A year later, 292 Bedford Ave.’s building manager, Isaac Rosenburg, was charged with bribing city housing inspectors to dismiss building violations. The charges were part of a larger sting operation investigation by Manhattan District Attorney’s office and NYPD in February of 2015.

Approximately $450,000 in bribes were made in connection with more than 100 residential and commercial properties in Manhattan, Brooklyn and Queens, the investigation found. The building manager pleaded not guilty.

Greed and dishonesty at 292 Bedford Ave. have made news headlines before.

Author, historian, and local tour guide James Nevius was particularly intrigued by the goings-on at Bedford Ave. in the past century. The lower-level of the 1910 building was originally opened as a private bank operated by a Ladislaw W. Schwenk. Nevius included the troubled past of the building as part of his Williamsburg, Brooklyn tour. He said in 1914, the state of New York shut down the bank and arrested Schwenk for stealing thousands of dollars in deposits from what was a relatively poor, immigrant population, after knowing his bank was insolvent.

A New York Times news article in 1914 described an angry mob beating on the entrance doors of the failed bank at 292 Bedford Ave. An account from the Times article described the men pounding on the door watched by “weeping Russian, Jewish, Slavonic and German women.’’ The article went on to say that “one man tore about through the struggling crowd crying that he had saved $600 after years of hard work and had intended soon to return to his native land.”

Nevius said the historic building was at the center of a thriving immigrant population on Bedford Ave. He paused before moving on to point out a building close by that sold for more than $20 million.

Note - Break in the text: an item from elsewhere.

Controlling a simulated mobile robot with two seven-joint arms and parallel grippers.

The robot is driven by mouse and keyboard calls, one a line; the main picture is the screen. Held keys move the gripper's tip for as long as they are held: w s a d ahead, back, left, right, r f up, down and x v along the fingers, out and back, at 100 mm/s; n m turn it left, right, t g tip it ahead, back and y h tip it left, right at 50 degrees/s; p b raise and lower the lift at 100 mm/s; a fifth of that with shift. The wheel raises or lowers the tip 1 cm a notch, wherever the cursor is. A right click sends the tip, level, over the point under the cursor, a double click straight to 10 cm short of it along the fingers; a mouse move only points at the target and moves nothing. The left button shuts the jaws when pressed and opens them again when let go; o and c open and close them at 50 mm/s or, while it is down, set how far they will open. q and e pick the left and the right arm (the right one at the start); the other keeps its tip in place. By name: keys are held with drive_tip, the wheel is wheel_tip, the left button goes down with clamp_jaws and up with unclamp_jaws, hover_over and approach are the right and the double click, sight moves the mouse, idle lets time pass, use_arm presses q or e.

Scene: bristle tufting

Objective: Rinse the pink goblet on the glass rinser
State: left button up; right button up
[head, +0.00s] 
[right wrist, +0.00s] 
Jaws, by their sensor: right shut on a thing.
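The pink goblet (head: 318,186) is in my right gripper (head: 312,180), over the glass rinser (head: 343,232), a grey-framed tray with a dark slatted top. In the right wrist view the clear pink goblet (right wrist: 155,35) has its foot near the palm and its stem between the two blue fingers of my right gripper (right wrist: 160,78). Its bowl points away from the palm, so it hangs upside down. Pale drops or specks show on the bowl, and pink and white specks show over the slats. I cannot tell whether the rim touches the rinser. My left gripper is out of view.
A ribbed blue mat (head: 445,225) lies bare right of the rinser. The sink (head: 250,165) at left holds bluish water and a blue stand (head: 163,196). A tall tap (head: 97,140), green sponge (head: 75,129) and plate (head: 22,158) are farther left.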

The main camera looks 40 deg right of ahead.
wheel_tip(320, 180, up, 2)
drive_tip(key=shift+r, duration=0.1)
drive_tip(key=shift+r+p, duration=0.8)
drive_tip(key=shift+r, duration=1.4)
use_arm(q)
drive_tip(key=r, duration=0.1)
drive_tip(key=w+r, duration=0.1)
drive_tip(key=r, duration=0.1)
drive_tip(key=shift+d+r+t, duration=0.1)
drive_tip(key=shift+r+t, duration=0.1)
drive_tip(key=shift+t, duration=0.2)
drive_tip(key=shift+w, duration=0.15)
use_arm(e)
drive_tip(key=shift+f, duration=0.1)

In spite of the controversy surrounding 292 Bedford Ave., gentrification has ushered in the newly renovated Witlof Brasserie on the lower level of the storied building. The old Schwenk bank is attracting a crowd again, this time for the big screen. The brasserie’s manager Nick Carr said film director Noah Baumbach was just in to use 292 Bedford Ave. as an on-set location with actors Ben Stiller and Dustin Hoffman for his upcoming film.  A silver lining for the century-old building and its neighbors.